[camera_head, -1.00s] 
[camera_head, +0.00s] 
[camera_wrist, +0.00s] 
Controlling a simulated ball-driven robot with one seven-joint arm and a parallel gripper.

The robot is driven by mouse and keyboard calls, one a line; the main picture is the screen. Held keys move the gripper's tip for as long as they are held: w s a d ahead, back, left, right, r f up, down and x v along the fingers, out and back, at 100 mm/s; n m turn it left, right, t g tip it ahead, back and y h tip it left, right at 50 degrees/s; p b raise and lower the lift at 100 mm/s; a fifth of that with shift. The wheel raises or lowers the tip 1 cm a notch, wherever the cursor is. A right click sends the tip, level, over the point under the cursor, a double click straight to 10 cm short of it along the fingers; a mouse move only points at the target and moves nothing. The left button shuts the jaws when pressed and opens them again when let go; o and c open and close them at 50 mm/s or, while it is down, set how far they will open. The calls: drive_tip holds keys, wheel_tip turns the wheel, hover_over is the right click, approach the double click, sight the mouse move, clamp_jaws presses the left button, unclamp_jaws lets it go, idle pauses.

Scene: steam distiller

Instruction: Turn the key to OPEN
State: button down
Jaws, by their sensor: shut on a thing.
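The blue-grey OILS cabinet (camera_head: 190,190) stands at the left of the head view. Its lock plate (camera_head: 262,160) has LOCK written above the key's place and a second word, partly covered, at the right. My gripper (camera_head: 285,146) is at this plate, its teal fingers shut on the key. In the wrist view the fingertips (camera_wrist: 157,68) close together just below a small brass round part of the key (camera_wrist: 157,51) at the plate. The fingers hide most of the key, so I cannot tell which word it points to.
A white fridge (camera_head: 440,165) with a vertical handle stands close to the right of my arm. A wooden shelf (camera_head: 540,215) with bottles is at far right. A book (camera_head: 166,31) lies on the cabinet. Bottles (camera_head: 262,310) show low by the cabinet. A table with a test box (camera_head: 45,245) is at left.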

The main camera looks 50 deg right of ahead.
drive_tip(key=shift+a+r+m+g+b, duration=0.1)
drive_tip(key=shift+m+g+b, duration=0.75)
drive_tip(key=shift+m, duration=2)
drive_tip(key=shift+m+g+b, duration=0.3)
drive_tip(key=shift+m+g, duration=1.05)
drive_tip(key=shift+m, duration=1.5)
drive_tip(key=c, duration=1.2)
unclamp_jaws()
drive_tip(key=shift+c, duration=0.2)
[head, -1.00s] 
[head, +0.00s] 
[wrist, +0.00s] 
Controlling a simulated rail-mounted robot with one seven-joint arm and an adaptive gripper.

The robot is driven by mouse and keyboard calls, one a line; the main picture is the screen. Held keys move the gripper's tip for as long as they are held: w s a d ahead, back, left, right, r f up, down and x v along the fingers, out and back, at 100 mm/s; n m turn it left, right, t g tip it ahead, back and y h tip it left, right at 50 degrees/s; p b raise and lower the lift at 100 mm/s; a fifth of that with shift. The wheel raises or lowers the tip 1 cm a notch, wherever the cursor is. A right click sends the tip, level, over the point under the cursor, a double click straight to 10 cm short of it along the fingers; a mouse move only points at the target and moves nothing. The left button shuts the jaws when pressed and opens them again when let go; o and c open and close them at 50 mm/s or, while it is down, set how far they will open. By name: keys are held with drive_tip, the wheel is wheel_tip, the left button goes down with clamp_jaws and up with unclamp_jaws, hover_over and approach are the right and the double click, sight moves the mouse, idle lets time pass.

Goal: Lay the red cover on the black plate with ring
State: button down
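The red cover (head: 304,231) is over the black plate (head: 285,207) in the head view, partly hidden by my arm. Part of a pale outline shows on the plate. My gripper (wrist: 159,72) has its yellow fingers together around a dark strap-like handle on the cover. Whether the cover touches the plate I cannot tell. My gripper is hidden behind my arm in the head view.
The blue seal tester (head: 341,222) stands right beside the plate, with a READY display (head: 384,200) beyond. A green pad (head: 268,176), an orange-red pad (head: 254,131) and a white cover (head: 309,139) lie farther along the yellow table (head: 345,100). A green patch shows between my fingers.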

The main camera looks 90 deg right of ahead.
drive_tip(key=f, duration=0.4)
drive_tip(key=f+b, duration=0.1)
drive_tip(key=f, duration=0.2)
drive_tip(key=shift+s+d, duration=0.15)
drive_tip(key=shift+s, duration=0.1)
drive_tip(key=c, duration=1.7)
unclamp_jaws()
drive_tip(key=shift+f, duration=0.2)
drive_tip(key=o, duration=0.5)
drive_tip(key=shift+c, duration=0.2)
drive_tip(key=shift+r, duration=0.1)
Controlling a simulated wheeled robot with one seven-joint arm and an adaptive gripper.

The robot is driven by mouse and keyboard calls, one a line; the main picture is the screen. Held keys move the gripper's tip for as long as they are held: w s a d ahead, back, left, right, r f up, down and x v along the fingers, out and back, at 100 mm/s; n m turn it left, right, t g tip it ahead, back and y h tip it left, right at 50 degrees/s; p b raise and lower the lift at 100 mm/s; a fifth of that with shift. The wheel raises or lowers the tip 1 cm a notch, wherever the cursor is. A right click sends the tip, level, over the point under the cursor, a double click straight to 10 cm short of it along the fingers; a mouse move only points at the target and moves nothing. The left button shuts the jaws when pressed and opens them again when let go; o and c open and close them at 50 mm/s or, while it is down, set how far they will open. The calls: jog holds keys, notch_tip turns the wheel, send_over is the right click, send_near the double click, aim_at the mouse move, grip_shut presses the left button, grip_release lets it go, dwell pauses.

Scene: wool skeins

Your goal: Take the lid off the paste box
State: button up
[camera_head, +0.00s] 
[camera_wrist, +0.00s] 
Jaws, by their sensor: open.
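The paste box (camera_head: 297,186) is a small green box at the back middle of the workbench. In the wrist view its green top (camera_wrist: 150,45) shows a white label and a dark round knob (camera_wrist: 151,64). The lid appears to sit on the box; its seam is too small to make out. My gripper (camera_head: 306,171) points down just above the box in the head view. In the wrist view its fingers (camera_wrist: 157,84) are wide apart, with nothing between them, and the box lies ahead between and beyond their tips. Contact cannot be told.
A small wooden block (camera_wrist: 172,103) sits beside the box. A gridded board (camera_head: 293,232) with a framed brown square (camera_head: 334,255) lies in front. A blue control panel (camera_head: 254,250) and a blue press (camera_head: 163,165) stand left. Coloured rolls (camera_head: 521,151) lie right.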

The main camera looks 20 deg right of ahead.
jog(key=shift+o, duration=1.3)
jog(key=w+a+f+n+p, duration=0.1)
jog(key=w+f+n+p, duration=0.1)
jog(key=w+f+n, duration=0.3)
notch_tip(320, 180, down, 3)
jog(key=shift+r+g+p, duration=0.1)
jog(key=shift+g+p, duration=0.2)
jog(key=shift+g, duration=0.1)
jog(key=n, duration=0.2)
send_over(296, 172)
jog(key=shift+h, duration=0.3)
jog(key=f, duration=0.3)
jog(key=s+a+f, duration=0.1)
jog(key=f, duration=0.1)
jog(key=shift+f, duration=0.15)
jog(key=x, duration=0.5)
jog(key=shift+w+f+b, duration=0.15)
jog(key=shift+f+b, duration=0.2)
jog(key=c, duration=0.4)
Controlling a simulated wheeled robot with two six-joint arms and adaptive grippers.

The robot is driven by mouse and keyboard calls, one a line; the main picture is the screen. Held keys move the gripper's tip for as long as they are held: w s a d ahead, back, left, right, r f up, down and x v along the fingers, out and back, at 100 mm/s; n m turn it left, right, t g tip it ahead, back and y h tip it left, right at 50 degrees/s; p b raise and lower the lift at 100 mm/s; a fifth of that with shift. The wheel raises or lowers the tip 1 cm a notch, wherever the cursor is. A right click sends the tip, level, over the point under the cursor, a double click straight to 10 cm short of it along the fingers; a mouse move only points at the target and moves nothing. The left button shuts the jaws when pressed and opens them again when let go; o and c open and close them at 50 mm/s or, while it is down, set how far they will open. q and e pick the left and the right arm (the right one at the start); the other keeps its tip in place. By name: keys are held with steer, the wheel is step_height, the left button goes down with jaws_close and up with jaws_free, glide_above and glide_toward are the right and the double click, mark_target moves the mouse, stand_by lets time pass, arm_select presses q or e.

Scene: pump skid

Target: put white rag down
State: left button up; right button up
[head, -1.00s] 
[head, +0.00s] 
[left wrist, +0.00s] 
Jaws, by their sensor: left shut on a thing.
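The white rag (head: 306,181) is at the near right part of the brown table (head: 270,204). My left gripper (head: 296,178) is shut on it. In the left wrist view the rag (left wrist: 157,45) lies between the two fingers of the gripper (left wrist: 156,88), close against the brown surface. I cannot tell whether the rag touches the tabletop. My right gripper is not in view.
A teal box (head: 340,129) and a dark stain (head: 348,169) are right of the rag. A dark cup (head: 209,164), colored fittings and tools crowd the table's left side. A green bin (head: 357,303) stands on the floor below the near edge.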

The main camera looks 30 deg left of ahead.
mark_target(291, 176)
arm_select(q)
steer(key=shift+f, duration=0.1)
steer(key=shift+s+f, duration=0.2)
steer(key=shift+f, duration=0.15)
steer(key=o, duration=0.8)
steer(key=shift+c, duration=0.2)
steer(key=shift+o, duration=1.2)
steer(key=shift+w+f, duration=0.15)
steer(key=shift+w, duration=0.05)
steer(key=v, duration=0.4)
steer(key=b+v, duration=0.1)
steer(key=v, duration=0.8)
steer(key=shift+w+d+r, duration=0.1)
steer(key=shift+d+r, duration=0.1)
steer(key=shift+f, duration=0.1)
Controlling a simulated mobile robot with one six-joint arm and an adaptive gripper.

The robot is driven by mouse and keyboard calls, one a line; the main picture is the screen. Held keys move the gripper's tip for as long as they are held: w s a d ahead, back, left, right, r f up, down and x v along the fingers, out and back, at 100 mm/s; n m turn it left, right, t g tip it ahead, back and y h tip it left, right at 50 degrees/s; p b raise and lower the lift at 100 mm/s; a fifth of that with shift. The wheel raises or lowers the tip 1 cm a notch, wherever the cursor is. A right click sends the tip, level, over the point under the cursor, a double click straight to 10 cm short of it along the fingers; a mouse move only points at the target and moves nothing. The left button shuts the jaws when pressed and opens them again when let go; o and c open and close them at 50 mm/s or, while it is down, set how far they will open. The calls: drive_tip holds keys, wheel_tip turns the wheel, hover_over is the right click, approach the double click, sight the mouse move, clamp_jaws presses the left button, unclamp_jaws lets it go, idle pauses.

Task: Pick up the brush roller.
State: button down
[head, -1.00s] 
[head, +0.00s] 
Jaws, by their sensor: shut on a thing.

● **WRITTEN INSTRUCTION**
Copy out the lines that hold "simulated".

● **TASK SOLUTION**
Controlling a simulated ball-driven robot with one seven-joint arm and a parallel gripper.
Controlling a simulated rail-mounted robot with one seven-joint arm and an adaptive gripper.
Controlling a simulated wheeled robot with one seven-joint arm and an adaptive gripper.
Controlling a simulated wheeled robot with two six-joint arms and adaptive grippers.
Controlling a simulated mobile robot with one six-joint arm and an adaptive gripper.

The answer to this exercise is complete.